● **PROMPT**: Extract every line that contains the word "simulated".

(Excerpt from a dataset)
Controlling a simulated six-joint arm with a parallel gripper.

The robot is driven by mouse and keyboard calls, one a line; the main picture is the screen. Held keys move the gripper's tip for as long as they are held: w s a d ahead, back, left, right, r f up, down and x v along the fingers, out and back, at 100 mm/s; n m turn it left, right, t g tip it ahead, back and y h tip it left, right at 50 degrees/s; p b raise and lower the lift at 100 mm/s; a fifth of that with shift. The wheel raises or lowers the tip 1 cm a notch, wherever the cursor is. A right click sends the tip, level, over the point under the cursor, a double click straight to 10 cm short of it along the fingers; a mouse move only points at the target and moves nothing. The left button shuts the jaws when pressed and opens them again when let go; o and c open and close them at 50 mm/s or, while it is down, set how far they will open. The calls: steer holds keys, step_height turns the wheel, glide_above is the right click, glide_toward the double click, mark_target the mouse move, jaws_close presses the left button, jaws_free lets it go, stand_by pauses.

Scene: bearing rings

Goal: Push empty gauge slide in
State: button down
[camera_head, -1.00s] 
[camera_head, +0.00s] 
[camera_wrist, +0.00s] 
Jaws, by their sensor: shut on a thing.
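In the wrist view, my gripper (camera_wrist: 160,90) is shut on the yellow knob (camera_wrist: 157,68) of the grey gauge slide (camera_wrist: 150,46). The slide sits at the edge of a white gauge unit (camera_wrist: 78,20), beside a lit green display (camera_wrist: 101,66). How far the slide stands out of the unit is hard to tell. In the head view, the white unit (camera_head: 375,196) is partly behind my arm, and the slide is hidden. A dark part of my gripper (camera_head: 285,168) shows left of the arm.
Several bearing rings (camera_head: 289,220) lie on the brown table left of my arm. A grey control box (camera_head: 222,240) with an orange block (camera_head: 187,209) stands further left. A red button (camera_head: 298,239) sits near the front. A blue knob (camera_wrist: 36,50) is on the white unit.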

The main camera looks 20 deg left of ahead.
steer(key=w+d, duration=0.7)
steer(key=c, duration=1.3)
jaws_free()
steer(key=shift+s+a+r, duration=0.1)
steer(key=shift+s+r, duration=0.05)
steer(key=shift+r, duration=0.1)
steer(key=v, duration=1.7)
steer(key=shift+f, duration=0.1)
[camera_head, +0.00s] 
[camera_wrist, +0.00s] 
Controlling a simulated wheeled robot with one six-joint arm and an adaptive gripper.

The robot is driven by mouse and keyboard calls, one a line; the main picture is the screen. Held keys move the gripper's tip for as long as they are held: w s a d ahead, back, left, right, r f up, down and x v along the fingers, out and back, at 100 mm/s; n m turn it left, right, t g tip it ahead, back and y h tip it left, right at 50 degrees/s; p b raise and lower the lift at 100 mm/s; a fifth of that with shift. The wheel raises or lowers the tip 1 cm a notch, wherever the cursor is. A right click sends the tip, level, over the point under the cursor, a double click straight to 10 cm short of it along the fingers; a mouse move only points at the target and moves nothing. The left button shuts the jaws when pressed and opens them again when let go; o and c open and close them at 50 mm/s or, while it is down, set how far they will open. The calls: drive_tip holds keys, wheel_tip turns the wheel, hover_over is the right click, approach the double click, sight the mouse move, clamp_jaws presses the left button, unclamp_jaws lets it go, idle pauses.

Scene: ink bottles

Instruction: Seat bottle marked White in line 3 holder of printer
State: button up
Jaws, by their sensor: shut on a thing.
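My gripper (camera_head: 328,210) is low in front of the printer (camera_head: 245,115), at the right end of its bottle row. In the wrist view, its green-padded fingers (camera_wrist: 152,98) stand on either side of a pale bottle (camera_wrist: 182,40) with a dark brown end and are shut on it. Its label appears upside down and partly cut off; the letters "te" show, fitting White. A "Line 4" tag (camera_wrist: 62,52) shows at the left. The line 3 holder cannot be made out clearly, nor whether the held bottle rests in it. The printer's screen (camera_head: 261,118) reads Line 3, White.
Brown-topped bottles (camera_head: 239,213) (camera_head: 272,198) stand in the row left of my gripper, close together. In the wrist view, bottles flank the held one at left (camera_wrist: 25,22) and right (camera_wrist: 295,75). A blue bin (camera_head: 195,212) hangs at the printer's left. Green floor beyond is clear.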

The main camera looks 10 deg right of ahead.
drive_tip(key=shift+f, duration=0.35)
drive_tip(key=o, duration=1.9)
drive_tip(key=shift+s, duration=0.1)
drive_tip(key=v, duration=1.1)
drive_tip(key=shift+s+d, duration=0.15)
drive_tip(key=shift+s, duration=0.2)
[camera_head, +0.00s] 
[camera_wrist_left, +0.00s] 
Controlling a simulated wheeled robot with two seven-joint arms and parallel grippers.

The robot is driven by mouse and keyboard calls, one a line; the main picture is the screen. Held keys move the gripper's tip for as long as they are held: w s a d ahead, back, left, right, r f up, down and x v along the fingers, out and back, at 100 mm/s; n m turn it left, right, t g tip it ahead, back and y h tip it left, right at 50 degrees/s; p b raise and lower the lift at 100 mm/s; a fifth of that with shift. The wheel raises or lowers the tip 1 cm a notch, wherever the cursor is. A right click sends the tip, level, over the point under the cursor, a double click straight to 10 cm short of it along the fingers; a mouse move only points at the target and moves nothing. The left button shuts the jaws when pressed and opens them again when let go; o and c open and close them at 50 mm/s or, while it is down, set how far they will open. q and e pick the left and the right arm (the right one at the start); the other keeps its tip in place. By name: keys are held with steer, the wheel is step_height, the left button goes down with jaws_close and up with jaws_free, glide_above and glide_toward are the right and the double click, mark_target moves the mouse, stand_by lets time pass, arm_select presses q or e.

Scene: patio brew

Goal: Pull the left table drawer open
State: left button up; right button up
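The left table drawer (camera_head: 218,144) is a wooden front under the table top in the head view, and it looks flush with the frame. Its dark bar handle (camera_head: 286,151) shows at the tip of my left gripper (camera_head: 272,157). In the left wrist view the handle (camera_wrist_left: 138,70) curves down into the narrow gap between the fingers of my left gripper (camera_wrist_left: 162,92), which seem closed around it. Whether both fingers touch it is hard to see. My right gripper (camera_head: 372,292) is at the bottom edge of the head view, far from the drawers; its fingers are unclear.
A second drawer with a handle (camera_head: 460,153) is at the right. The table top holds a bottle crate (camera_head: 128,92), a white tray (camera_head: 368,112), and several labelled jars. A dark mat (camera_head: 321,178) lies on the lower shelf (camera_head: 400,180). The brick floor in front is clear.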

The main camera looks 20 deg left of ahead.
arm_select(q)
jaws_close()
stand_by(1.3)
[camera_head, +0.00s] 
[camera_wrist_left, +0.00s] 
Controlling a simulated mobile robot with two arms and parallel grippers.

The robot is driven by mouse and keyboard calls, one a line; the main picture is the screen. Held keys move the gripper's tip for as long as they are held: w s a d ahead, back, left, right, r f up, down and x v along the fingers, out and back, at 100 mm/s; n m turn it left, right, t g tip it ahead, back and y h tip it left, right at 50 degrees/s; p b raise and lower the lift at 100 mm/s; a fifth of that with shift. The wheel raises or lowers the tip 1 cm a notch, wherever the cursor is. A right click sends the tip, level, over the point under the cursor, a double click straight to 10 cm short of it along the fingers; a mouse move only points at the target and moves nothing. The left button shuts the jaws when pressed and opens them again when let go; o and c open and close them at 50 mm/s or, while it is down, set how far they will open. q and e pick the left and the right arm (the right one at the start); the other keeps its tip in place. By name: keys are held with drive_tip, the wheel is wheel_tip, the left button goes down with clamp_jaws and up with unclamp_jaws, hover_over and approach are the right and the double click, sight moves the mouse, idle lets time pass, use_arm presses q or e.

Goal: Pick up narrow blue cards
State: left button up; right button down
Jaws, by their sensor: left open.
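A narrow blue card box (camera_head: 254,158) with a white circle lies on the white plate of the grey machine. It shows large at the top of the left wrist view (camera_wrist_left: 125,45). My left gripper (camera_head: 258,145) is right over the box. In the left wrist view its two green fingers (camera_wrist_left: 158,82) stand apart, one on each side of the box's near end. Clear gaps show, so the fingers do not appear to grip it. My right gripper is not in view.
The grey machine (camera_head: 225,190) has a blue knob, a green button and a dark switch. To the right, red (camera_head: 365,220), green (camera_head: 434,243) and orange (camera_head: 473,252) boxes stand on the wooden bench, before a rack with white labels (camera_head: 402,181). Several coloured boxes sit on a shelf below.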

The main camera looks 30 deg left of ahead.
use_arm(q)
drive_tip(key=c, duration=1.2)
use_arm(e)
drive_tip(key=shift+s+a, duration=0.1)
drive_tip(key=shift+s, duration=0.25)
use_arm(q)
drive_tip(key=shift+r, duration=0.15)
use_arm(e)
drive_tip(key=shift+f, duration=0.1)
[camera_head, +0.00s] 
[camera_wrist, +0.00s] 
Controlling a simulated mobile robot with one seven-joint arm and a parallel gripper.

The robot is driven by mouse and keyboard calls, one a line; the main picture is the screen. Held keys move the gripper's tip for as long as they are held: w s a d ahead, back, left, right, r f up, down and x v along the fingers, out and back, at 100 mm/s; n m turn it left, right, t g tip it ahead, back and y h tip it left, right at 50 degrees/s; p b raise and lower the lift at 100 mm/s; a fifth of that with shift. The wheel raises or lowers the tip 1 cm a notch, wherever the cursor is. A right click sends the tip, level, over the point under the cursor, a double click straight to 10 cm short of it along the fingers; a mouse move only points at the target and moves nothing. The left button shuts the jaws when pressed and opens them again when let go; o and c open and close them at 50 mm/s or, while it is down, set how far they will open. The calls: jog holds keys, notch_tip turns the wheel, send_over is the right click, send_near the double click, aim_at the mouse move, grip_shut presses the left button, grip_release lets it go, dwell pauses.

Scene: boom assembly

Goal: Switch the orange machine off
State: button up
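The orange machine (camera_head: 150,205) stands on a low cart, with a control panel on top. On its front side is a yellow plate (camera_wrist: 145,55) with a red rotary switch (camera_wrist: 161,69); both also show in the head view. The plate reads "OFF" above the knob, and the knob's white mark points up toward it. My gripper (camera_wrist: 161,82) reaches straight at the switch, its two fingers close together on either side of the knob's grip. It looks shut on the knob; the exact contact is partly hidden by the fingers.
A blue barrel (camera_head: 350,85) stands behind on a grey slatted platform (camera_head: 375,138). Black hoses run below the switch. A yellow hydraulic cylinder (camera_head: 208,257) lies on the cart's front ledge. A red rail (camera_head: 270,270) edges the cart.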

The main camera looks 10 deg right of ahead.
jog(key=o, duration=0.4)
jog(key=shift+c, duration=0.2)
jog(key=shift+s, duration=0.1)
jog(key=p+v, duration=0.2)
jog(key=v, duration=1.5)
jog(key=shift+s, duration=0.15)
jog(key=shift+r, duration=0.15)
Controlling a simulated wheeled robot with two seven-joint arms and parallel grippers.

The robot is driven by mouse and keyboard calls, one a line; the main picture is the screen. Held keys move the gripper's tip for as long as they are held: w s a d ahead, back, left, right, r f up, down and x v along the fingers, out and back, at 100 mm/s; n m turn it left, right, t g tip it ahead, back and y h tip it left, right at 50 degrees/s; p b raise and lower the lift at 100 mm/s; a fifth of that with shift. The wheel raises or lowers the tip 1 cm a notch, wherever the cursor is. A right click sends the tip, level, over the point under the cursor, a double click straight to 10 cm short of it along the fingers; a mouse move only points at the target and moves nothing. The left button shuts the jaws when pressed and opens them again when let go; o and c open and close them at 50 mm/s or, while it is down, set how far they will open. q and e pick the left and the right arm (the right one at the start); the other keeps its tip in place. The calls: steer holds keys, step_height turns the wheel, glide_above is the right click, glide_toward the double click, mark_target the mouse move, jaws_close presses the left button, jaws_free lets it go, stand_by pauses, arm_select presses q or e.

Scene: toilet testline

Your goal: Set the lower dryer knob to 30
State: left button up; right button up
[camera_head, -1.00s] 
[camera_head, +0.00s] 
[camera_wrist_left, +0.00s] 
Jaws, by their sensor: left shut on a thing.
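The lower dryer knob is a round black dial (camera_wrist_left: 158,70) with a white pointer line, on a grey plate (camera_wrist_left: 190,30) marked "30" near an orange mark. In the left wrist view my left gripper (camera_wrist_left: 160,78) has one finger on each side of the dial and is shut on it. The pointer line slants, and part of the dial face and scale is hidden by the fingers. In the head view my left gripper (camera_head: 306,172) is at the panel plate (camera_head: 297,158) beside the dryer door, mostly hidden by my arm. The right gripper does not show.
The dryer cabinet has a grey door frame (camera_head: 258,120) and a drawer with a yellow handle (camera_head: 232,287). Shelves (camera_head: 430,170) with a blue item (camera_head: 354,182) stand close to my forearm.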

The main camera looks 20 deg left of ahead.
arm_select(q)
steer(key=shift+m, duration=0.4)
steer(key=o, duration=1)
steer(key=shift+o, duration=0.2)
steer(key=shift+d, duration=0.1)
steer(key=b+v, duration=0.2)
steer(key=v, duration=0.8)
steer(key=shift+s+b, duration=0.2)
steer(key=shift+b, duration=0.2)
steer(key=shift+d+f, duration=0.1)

● **CORRECT ANSWER**:
Controlling a simulated six-joint arm with a parallel gripper.
Controlling a simulated wheeled robot with one six-joint arm and an adaptive gripper.
Controlling a simulated wheeled robot with two seven-joint arms and parallel grippers.
Controlling a simulated mobile robot with two arms and parallel grippers.
Controlling a simulated mobile robot with one seven-joint arm and a parallel gripper.
Controlling a simulated wheeled robot with two seven-joint arms and parallel grippers.

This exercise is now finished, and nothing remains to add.